DATASET EXCERPT ▸
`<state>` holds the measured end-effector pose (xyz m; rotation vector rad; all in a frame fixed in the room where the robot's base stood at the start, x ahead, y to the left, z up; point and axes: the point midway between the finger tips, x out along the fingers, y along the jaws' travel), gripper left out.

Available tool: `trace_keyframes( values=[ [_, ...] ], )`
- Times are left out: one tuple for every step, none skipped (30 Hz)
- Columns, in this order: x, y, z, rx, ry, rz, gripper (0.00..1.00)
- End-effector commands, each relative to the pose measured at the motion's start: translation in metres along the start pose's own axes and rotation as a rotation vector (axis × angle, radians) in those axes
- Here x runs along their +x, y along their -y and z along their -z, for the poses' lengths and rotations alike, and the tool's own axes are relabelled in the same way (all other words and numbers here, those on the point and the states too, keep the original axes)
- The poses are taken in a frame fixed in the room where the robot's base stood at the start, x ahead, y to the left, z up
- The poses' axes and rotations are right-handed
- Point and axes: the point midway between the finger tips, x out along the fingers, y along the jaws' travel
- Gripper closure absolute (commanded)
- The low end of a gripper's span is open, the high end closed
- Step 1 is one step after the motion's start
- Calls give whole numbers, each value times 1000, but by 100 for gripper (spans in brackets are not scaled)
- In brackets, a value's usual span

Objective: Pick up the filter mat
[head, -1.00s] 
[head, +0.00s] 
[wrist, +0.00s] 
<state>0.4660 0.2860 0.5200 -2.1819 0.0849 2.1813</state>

YOUR INSTRUCTIONS ▸
Find the line containing "[head, -1.00s]" in the material above. Print it and every line after it through the end, exactly and only those.

FINAL RESULT ▸
[head, -1.00s] 
[head, +0.00s] 
[wrist, +0.00s] 
<state>0.4660 0.2860 0.5200 -2.1819 0.0849 2.1813</state>

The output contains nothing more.